Hello, trying out flakes and I was wondering if there’s a way to run something like nix flake update but use the nixpkgs revision that is currently being used by the system. The system is now also using a flake build (nixos-rebuild switch --flake 'path:...').
To try to avoid an XY problem, what I’d like to do is update a flake that has multiple inputs, including nixpkgs.url = "github:NixOS/nixpkgs";. I want all of them to update to the latest version except nixpkgs which I’d like to use the version that NixOS is using. My reason is that I likely already have the packages in my store for that version and I can avoid having to download quite as many copies.
I do have nix.registry.nixpkgs.flake = inputs.nixpkgs; in my host config, so I think I might be able to use flake:nixpkgs instead of the github link.

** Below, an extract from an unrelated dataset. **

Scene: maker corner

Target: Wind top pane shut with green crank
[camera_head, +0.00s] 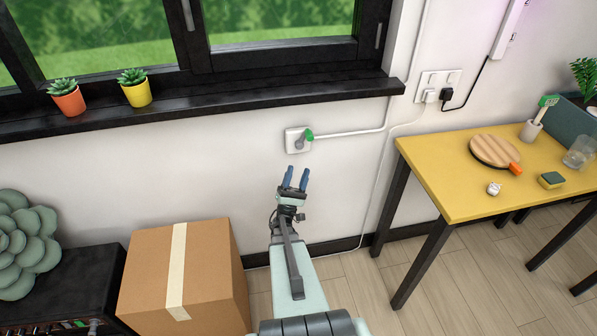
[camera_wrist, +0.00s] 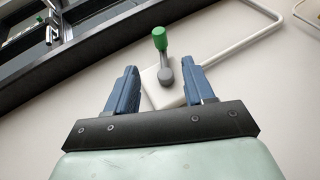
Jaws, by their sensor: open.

This doesn’t quite seem like the right solution though.
I’ve seen --override-input used, but the manual says that will not update the lock file. I want to update the lock file, just with the rev of my system.
Can anyone recommend a good solution (or tell me why what I’m asking doesn’t make sense)?
To try to avoid an XY problem, what I’d like to do is update a flake that has multiple inputs, including nixpkgs.url = "github:NixOS/nixpkgs"; . I want all of them to update to the latest version except nixpkgs which I’d like to use the version that NixOS is using. My reason is that I likely already have the packages in my store for that version and I can avoid having to download quite as many copies.
Assuming that you absolutely do not want to use the registry when defining your inputs:
Or, specifically in the case of nixpkgs, just use the default which happens to be to get it from the registry. An example of this can be seen in the trivial template. To test if this works for you, simply do:
I use flake:nixpkgs with a registry linking to my system input
Doing this in general is probably frowned upon a little, since the entire point of flakes is pinning consistently, and avoiding host state to leak in. I think this is fine in some contexts though, because flake.lock still guarantees revisions, and sometimes there simply are good use cases for using what’s already on the system, rather than downloading dozens of independent copies of nixpkgs (especially if you use devShells a lot).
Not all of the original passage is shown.